Oh, les pauvres intermittents du spectacle, comme ils sont à plaindre ! Ces modernes damnés de la terre, ces révolutionnaires de la culture, ces croisés des arts sont injustement brimés par un gouvernement réactionnaire à courte vue, à la solde du patronat, du grand capital et de la bourse-ah-vilain-caca.
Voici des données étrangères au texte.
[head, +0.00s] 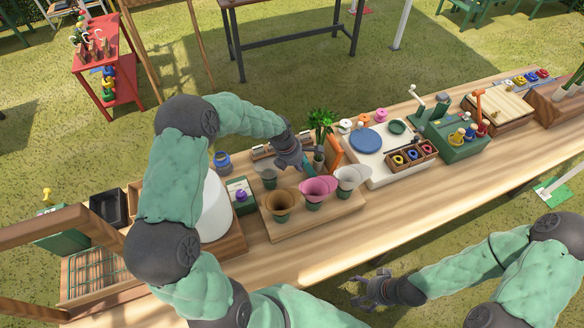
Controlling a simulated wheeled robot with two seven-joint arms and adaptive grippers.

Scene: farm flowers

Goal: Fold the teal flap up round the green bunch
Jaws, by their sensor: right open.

De quoi s'agit-il au fait ? Il s'agit de conserver les particularités d'un certain statut de travailleurs, celui des intermittents du spectacle, statut qui se traduit dans les faits par une certaine générosité de l'assurance chômage à l'égard des acteurs, certes, mais aussi et surtout (ils sont plus nombreux) des techniciens du spectacle. Pour avoir le droit de toucher le chômage, ces gens ont besoin de travailler beaucoup moins d'heures dans l'année que les travailleurs du régime général. A la base, c'est du reste assez logique et légitime, car la particularité des métiers du spectacle, c'est qu'ils sont généralement précaires : un machiniste travaillant sur un festival sera engagé pour deux semaines, puis il faudra qu'il trouve du travail ailleurs une fois le festival terminé. Un acteur fait son film, et une fois la dernière scène tournée, il en cherche un autre. C'est parfaitement normal, il en a toujours été ainsi, et le statut des intermittents leur permet précisément de ne pas crever de faim entre deux contrats. Certes, ce régime généreux est en déficit, car les cotisations des professionnels du spectacle ne couvrent pas les dépenses, et c'est le régime général qui doit éponger les pertes, mais somme toute, on peut considérer qu'il s'agit d'une subvention déguisée à la culture, un choix de société, en somme.
Tout ceci serait très bien s'il n'y avait les abus.
Car les intermittents émargeant au système étaient quarante mille il y a vingt ans, et cent mille aujourd'hui. Or à ma connaissance, l'activité culturelle ne s'est pas développée de 150% dans le même temps. Et quand on regarde dans le détail, on s'aperçoit que la plupart de ces intermittents déclarent aux assedics très exactement le nombre d'heures requis pour toucher le chômage, quel hasard ! C'est qu'il existe un vaste système d'escroquerie monté avec la complicité des organisateurs de spectacles, permettant de déclarer plus d'heures qu'on en fait réellement. Par exemple, au lieu de payer un électricien de plateau 1000 euros la semaine pour deux semaines de travail, on va lui faire un engagement de quatre semaines à 500 euros (étant bien entendu que l'électricien ne viendra effectivement bosser que deux semaines). Le patron n'y perd rien, et le technicien y gagne des heures.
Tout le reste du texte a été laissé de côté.